Requirements
Repeat the entire listing exactly.

▼

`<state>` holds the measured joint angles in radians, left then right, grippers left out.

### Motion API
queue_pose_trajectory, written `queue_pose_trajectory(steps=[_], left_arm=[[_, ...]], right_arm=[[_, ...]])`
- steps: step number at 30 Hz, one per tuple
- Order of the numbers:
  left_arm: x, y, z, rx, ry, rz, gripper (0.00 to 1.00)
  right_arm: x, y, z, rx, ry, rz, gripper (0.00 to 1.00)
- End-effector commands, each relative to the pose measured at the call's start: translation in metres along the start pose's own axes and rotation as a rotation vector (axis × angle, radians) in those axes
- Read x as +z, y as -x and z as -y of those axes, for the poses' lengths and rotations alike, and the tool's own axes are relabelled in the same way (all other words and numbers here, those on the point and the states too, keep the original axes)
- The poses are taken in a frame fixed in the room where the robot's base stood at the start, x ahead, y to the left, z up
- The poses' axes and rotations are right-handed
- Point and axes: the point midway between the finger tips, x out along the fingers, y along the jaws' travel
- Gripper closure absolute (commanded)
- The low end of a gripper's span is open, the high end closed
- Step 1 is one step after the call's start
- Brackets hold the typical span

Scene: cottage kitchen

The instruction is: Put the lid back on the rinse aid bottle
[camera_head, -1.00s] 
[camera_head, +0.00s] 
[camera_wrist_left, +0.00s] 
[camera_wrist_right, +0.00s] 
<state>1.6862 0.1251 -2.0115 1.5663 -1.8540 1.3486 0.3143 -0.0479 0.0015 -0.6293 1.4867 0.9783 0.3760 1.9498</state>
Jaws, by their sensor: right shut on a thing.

▲

Worked answer
`<state>` holds the measured joint angles in radians, left then right, grippers left out.

### Motion API
queue_pose_trajectory, written `queue_pose_trajectory(steps=[_], left_arm=[[_, ...]], right_arm=[[_, ...]])`
- steps: step number at 30 Hz, one per tuple
- Order of the numbers:
  left_arm: x, y, z, rx, ry, rz, gripper (0.00 to 1.00)
  right_arm: x, y, z, rx, ry, rz, gripper (0.00 to 1.00)
- End-effector commands, each relative to the pose measured at the call's start: translation in metres along the start pose's own axes and rotation as a rotation vector (axis × angle, radians) in those axes
- Read x as +z, y as -x and z as -y of those axes, for the poses' lengths and rotations alike, and the tool's own axes are relabelled in the same way (all other words and numbers here, those on the point and the states too, keep the original axes)
- The poses are taken in a frame fixed in the room where the robot's base stood at the start, x ahead, y to the left, z up
- The poses' axes and rotations are right-handed
- Point and axes: the point midway between the finger tips, x out along the fingers, y along the jaws' travel
- Gripper closure absolute (commanded)
- The low end of a gripper's span is open, the high end closed
- Step 1 is one step after the call's start
- Brackets hold the typical span

Scene: cottage kitchen

The instruction is: Put the lid back on the rinse aid bottle
[camera_head, -1.00s] 
[camera_head, +0.00s] 
[camera_wrist_left, +0.00s] 
[camera_wrist_right, +0.00s] 
<state>1.6862 0.1251 -2.0115 1.5663 -1.8540 1.3486 0.3143 -0.0479 0.0015 -0.6293 1.4867 0.9783 0.3760 1.9498</state>
Jaws, by their sensor: right shut on a thing.

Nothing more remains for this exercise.